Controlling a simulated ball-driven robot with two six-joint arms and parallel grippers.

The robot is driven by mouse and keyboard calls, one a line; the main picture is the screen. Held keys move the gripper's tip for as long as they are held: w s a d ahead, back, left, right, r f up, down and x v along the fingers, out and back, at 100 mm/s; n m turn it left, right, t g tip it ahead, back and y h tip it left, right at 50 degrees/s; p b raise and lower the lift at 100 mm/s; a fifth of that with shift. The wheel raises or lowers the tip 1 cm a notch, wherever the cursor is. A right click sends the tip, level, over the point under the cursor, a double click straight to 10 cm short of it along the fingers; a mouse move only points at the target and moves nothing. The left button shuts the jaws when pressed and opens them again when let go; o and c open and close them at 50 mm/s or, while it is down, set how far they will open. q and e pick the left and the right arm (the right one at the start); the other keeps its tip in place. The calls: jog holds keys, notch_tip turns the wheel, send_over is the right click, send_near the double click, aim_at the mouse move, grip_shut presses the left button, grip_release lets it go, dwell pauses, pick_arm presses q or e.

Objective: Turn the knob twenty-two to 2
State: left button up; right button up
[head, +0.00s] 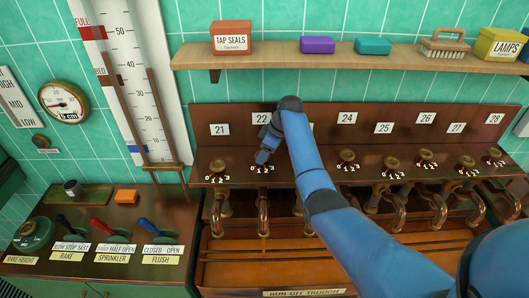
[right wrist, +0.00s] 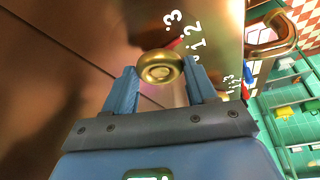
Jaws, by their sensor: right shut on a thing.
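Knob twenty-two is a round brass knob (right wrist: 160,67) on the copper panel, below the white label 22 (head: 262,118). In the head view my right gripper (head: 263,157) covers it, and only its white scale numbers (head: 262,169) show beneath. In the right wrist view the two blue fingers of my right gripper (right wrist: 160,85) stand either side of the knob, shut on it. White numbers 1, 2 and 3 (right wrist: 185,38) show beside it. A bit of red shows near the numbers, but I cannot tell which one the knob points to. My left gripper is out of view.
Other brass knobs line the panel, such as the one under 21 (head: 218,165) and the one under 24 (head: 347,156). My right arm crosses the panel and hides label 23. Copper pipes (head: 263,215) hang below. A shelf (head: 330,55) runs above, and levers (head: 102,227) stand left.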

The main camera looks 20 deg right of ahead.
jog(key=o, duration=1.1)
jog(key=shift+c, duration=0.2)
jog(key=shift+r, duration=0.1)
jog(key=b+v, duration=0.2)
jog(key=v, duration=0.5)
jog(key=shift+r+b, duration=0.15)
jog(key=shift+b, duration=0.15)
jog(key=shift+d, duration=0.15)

● ● ●

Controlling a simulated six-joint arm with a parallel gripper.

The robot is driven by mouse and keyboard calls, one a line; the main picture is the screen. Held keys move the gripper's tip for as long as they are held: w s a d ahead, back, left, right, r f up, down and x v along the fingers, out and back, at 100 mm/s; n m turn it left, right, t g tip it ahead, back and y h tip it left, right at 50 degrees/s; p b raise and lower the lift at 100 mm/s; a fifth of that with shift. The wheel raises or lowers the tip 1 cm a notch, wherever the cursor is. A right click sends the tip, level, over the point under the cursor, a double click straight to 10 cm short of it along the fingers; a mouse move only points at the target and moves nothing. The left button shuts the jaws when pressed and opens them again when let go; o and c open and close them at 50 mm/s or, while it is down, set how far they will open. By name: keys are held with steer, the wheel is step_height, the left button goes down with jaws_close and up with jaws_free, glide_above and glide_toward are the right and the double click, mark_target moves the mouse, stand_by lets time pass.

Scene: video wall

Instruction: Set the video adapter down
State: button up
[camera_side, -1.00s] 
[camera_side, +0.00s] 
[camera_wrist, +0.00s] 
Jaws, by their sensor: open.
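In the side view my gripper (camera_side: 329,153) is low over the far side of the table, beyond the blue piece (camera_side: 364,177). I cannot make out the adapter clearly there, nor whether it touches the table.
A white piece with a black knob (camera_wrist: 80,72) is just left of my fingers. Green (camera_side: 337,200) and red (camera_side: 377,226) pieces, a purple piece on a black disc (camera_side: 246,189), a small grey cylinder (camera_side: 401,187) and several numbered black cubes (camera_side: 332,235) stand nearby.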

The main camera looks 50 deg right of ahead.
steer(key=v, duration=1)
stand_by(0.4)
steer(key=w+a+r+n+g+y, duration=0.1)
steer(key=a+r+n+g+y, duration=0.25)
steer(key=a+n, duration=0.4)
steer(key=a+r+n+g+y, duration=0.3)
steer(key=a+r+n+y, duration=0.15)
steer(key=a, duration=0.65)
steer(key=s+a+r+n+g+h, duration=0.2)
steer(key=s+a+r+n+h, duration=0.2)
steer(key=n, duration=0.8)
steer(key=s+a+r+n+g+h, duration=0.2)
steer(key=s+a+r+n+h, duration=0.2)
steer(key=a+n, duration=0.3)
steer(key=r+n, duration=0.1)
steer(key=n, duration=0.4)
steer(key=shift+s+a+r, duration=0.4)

● ● ●

Objective:
Only a number is wanted: how many lines above include "parallel"?

Result below:
2